To do
Pick out each line containing the string "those".

━━━━━ Data excerpt

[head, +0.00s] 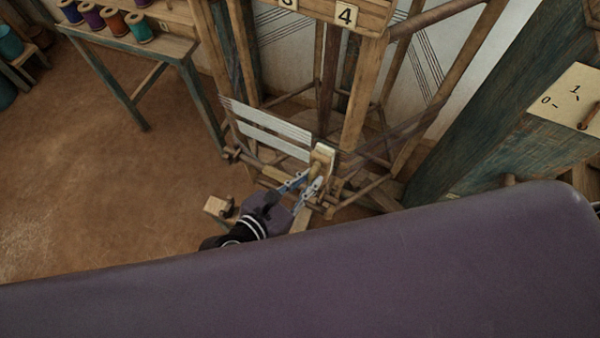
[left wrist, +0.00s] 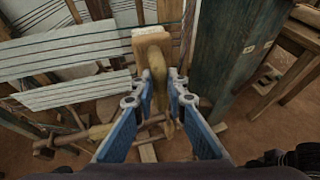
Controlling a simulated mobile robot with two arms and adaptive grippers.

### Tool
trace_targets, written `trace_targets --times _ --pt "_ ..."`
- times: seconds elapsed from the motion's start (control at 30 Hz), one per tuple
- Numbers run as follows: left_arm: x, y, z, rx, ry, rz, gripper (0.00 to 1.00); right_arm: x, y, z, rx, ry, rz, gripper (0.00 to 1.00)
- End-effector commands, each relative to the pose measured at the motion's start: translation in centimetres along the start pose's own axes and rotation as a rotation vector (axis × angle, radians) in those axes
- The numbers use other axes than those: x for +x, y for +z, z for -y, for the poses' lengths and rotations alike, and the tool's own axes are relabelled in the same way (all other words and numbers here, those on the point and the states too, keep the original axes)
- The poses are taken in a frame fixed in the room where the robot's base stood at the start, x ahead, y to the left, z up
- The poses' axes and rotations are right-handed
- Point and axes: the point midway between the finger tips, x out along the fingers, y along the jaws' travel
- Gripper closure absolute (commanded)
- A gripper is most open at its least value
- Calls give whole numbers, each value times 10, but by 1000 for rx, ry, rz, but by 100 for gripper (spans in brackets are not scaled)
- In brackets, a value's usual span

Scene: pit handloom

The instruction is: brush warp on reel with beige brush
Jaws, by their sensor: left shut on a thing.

━━━━━━━━━━

The response
- End-effector commands, each relative to the pose measured at the motion's start: translation in centimetres along the start pose's own axes and rotation as a rotation vector (axis × angle, radians) in those axes
- The numbers use other axes than those: x for +x, y for +z, z for -y, for the poses' lengths and rotations alike, and the tool's own axes are relabelled in the same way (all other words and numbers here, those on the point and the states too, keep the original axes)

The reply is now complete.